#Drought monitor: 95% of #Wyoming abnormally dry or worse — WyoFile

Wyoming Drought Monitor map April 27, 2021.

From WyoFile (Angus M. Thuermer Jr.):

Ninety-five percent of Wyoming is abnormally dry or worse, according to a nationwide drought monitor map released Thursday.

The pervasive dryness may have significant near-term impacts on grazing and irrigation, and could result in down-stream calls on Wyoming water as early as next year, experts say.

The current conditions statewide mark a seismic shift from a year ago when only 2% of the state registered abnormally dry or drier, according to the National Drought Mitigation Center at the University of Nebraska-Lincoln.

The driest areas — classified as “extreme drought” and covering 6% of Wyoming — span parts of Carbon and Natrona counties, plus small areas in Sweetwater and Fremont counties. There, a poor snowpack will produce runoff “inadequate for ranching and farming,” the center says.

Only parts of Sheridan, Johnson, Big Horn and Park counties are at or above normal moisture levels.

The monitor map, updated monthly, shows “exceptional” D4 drought — the driest condition on the center’s scale — in parts of Utah and Colorado and other areas of the southwest, but not Wyoming.

Western residents are already feeling the effects. Early season wildfires in the Black Hills of South Dakota caused Gov. Kristi Noem to declare a state of emergency there through June 1. Southwestern water scarcity along the Colorado River may curtail water use in other states but shouldn’t affect Wyoming this year, said Steve Wolff, head of the State Engineer’s Office Interstate Streams Division…

Snowpack vs runoff

This week remote monitors measured the water content of the snowpack statewide at 89% of median, according to Fahey’s weekly report. The Powder and Tongue rivers in the northeast had the highest readings at 129% and 124% of normal respectively. The Upper Bear River Basin in western Wyoming measured lowest at 57% of median…

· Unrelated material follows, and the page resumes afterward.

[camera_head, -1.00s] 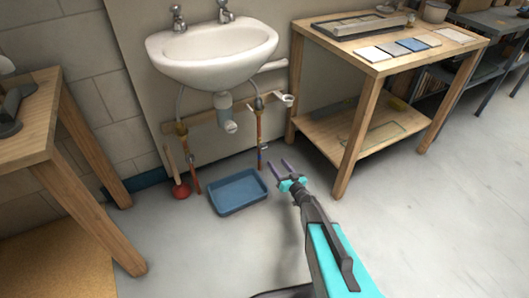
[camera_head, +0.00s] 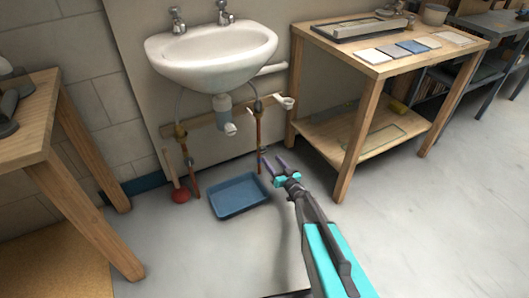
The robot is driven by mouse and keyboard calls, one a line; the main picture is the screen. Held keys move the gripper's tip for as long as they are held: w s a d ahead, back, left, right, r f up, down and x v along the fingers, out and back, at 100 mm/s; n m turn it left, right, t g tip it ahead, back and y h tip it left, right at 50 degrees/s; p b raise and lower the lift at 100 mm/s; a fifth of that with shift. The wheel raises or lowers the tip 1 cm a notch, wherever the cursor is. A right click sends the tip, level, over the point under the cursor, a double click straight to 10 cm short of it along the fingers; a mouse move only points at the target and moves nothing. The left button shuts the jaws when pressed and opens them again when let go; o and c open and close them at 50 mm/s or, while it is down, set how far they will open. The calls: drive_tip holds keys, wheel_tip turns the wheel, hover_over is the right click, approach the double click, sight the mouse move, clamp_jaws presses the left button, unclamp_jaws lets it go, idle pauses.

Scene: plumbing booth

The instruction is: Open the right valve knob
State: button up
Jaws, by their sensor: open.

“Even though the snowpack is almost 100%, runoff [could be] 50%, give or take,” Wolff said. “A lot of that water is just going to soak into the ground.”

[…]

The drought map shows that about 40% of Wyoming suffers from moderate, D1, drought, a level in which hay and forage yield is low, fire danger is elevated, fewer wildflowers bloom and less irrigation water is available.

“Severe, D2, drought” affects another 39% of Wyoming, stressing trees and reducing water pressure in some wells. In D2 drought, pastures are poor, overgrazing occurs and producers begin to sell cattle, according to the center.

See-saw changes in recent weeks saw areas west of the Continental Divide dry out. “Much of that area, especially in Teton County, was the one part of the state that had been doing quite well in terms of the drought map,” said Tony Bergantino, acting director at the Water Resources Data System in the Wyoming State Climate Office.

But last week severe drought, D3, moved into Teton County for the first time since 2016, he wrote in an email. That severe drought also grew to cover a large area of Lincoln County.